In the first quarter of this year, Chinese companies invested almost $3 billion into 45 foreign projects. It is noteworthy that the structure of investments has changed: state-owned companies invested only 36% of the total, while private and mixed firms - 63%.
According to China Mining, one of the most splash-making deals in 2010 was struck by China Metallurgical Group Corporation turning to be a shareholder of Australia-based Resources House Ltd. The management of the Chinese metallurgical company announced the $200-million deal on January 12.
Referring to the problem of financing the listing of mining companies and their attracting foreign investments Ceng Shaojin stated the following:
1) China is a country which has the biggest population in the world of 1.3 billion (it should be noted that this figure is given by official statistics, whereas by some estimations the actual number of population has already exceeded 1.5 billion). China is now in an advanced stage of urbanization and industrialization. The urban saturation at present is only 46.6% and according to the State Planning Committee of the People’s Republic of China it will reach 70%-75% within 20 years. To reach this goal China will need an ever growing amount of mining industry products.
2) China is a country which is a large-scale manufacturer, large-scale consumer, large-scale exporter and large-scale importer. This is a rather rare combination in the world.
3) From the day the People’s Republic of China was established and in the last 30 years of active development the mining enterprises of China already began to have ample opportunities for investments abroad. After an increase in the level of industrialization and urbanization, the GNP per capita was stably growing and in 2003, 2006 and 2008 it was accordingly $1000, $2000 and $3000. Though in this respect China is so far lags far behind the advanced nations, the country’s efforts to develop its economy and increase the living standards of the population also pushed forward the transition of the mining industry towards market.
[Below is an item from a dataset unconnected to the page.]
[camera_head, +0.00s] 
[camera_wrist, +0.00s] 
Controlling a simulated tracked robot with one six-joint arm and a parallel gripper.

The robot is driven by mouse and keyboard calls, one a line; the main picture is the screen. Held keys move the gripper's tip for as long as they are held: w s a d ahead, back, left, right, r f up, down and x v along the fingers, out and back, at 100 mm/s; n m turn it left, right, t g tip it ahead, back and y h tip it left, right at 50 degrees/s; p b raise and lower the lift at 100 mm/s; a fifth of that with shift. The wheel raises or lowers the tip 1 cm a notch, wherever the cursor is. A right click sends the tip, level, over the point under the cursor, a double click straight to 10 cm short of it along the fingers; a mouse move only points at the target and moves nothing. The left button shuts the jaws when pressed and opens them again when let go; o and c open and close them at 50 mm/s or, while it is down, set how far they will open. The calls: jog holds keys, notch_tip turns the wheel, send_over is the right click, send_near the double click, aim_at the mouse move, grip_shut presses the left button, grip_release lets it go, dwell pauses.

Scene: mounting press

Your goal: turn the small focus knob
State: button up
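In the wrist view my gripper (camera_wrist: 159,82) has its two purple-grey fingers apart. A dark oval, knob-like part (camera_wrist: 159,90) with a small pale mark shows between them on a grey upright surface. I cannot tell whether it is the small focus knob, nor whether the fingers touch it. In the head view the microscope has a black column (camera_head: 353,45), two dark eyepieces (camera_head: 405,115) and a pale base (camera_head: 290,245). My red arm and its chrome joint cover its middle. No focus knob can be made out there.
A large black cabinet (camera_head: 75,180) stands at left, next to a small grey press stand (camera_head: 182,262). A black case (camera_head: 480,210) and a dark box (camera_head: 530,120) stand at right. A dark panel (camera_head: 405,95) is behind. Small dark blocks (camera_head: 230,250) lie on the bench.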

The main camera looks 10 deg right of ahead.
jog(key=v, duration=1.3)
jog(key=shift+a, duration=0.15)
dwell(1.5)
4) Globalization of China’s mining industry is a new link in its development. On the other hand, the international mining industry is also subject to influence of industrialization and urbanization of the People’s Republic of China. Certainly, the prosperity of the international mining industry is promoting higher rates of foreign investments on the part of Chinese companies.
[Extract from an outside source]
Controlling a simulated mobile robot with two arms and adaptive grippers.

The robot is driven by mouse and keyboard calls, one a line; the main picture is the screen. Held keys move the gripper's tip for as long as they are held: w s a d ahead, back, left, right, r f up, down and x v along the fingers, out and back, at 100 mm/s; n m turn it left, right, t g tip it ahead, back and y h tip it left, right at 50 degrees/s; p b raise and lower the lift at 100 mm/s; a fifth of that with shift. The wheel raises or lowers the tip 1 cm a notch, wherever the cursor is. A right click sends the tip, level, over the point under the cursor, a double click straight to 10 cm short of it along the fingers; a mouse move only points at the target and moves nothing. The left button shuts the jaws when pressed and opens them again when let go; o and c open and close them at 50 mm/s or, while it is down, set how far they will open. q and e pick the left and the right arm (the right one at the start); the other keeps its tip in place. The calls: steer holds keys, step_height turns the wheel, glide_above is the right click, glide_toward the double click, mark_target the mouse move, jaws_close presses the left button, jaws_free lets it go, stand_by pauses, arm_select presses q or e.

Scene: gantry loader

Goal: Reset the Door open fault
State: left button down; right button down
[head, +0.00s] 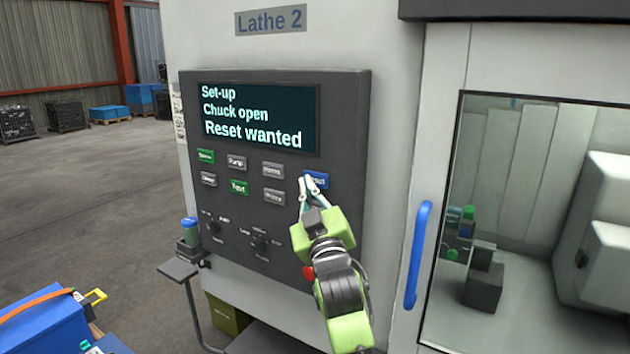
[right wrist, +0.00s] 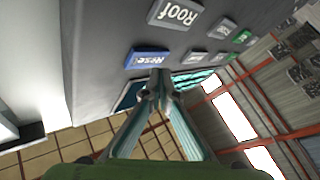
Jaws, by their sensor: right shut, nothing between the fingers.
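The grey control panel (head: 352,110) is on the machine marked Lathe 2. Its display (head: 258,118) reads "Set-up", "Chuck open" and "Reset wanted"; no door message shows. The blue reset button (head: 319,180) is at the panel's right side, partly covered by my fingers. It also shows in the right wrist view (right wrist: 147,58). My right gripper (head: 306,181) is shut and empty, its tips at the button's left part. In the right wrist view the tips (right wrist: 156,82) lie close beside the button. I cannot tell whether they touch it. My left gripper is not in view.
Other grey and green buttons (head: 239,187) and rotary knobs (head: 261,243) are close to the left of my right gripper. The blue door handle (head: 418,255) and the window stand to the right. A blue box (head: 40,325) is at the lower left. Open floor lies left.

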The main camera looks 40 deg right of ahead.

Ceng Shaojin has also underlined the inextricable link between capital and the mining industry and urged the Chinese mining enterprises to take into account the following types of interdependence while financing and implementing their projects abroad:
1) Direct dependence between production and demand. Though prices and supplies of basic products turned out by the mining industry are closely connected nevertheless demand appears to be the decisive factor. The operational cycle in this industry - from exploration and mining to processing and sales – is rather long and demands long-term investments. It is impossible to decide whether it is necessary to invest in exploration judging only by prices on the stock market and current market movements in mining industry goods. Investors need to analyze a specific area or country and even global economic trends in the given period of time to make a well-reasoned decision and go to investments.
2) Dependence between the market and production. The current situation in demand for mining industry production in China may be characterized by division of the market into two big groups:
- The group which is strongly subject to influence of changes in the international market (the market field of this group’s production covers the entire world, including gold and oil).
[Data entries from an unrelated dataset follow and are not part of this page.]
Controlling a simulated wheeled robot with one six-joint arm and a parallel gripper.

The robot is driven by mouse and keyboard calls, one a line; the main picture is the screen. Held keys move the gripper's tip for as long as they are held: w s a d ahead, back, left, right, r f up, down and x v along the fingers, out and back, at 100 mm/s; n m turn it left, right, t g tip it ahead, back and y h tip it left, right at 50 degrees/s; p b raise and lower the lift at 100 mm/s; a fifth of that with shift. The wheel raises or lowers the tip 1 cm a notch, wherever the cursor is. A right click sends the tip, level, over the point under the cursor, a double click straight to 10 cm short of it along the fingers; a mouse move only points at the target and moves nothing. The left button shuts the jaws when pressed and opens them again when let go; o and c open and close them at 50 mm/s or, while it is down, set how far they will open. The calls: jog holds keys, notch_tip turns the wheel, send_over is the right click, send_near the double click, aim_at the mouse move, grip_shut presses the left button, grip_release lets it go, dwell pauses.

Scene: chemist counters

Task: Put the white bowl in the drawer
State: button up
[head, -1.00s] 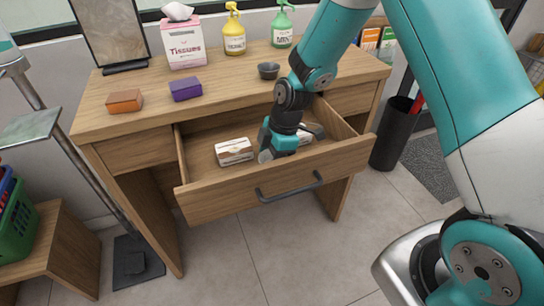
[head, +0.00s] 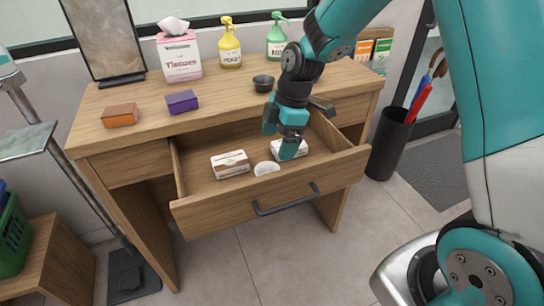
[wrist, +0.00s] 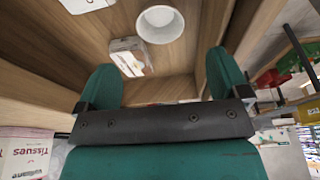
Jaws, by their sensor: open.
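The white bowl (head: 267,168) sits on the floor of the open drawer (head: 215,190), between two small boxes. The wrist view also shows the bowl (wrist: 160,24), with its round rim facing the camera. My gripper (head: 280,138) is above the drawer, just above and behind the bowl in the head view.
A box (head: 230,164) lies left of the bowl and another box (head: 290,149) right of it, partly behind my gripper. On the desk top (head: 220,98) are a dark bowl (head: 263,83), an orange block (head: 120,115), a purple block (head: 182,101), tissues (head: 180,57) and pump bottles.

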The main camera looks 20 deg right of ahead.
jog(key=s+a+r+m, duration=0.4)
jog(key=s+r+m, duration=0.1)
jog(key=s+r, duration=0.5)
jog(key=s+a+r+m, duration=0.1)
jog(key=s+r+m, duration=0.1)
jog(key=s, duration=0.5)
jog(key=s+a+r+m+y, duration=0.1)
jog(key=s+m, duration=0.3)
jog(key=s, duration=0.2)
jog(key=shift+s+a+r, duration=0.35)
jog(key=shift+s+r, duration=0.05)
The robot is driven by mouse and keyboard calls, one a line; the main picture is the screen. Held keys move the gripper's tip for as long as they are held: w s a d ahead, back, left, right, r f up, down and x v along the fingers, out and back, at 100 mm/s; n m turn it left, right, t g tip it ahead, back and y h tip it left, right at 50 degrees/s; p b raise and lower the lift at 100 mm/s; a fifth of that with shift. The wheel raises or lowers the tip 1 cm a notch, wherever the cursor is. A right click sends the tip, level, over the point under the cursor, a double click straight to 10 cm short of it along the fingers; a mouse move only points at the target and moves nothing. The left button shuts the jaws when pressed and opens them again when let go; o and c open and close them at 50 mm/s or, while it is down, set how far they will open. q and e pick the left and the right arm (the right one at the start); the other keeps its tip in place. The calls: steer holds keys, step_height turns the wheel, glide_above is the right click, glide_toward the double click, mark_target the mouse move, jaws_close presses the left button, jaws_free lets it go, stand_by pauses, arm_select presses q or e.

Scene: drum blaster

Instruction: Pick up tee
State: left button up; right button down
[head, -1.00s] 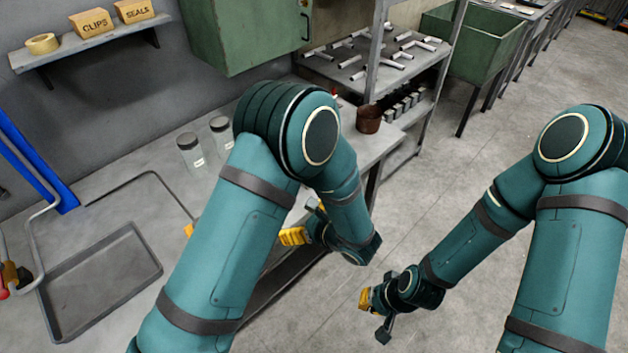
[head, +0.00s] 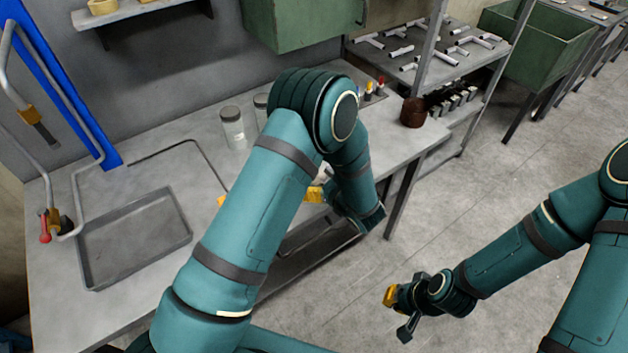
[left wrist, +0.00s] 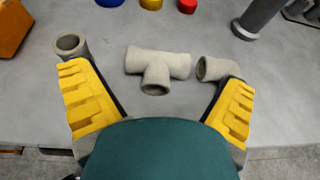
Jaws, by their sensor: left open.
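In the left wrist view a grey tee (left wrist: 158,64) lies on the bench top, its short branch pointing toward my gripper. My left gripper (left wrist: 156,80) is open and empty, its yellow fingers spread to either side of the tee. I cannot tell its height above the bench. A grey elbow (left wrist: 217,69) lies just right of the tee, near the right finger. Another grey pipe piece (left wrist: 72,45) is by the left finger, partly hidden by it. In the head view my left arm hides the tee. My right gripper (head: 396,311) hangs over the floor, away from the bench.
The bench holds a grey tray (head: 135,240), a jar (head: 233,128) and a brown cup (head: 413,112). Blue, yellow and red items (left wrist: 151,4) stand beyond the tee. A rack shelf (head: 425,62) with more pipe fittings is at the back.

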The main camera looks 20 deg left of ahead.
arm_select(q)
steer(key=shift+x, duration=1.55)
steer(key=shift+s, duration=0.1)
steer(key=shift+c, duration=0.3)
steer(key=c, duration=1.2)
- The group of non-metals is more dependent on the state of affairs in the local market and local market trends (nonferrous metals may be included into a separate subgroup combining the features of both groups above).
3) Dependence between production and the location where it is manufactured. Investments abroad made by the Chinese mining enterprises lie in the wake of their own development requirements. While financing foreign mining, it is necessary to accept responsibility for the environment to which these investments are directed. When Chinese companies “go global”, they should be interested not only in their own development, but also in the development of the society which owns the mining fields being worked out. It also means to take into account the interests of local population, to stimulate local economy and maintain proper relations with the local government.
4) Dependence between mining and environment. The mining industry is a complex of branches involving exploration, mining, processing and application of mineral resources. In its process it is impossible to avoid impact produced on the environment. Mining companies while being engaged in investment and economic activities abroad should pursue a sparing and careful approach to using resources and protect the natural environment which created these resources.
In other words, the vice-president has urged the Chinese companies "to behave well" while pursuing their activities outside the familiar China. And it is no wonder, since some of the local mining fields resemble an area of ecological disaster, rather than prove a sparing and careful approach to the environment. I remember quite well the lunar landscape of an open-cast mine in a three-hour trip from Beijing where tourists probably do not happen to be usual visitors. People, stunted vegetation and buildings were of the same colour with dug-up earth bowels all painted in grey metallic. "After all I am planting aluminum cucumbers on a canvas field” – these words from the song written by Russian rock-singer Viktor Tsoi relate the atmosphere of that place most precisely. And after the excursion to that metallurgical industrial complex in Anshan in 2000, we were cautiously recommended to eat activated coal for some days. For China it is important to introduce green technologies in its production as soon as possible and pursue industrialization taking maximum care of the environment.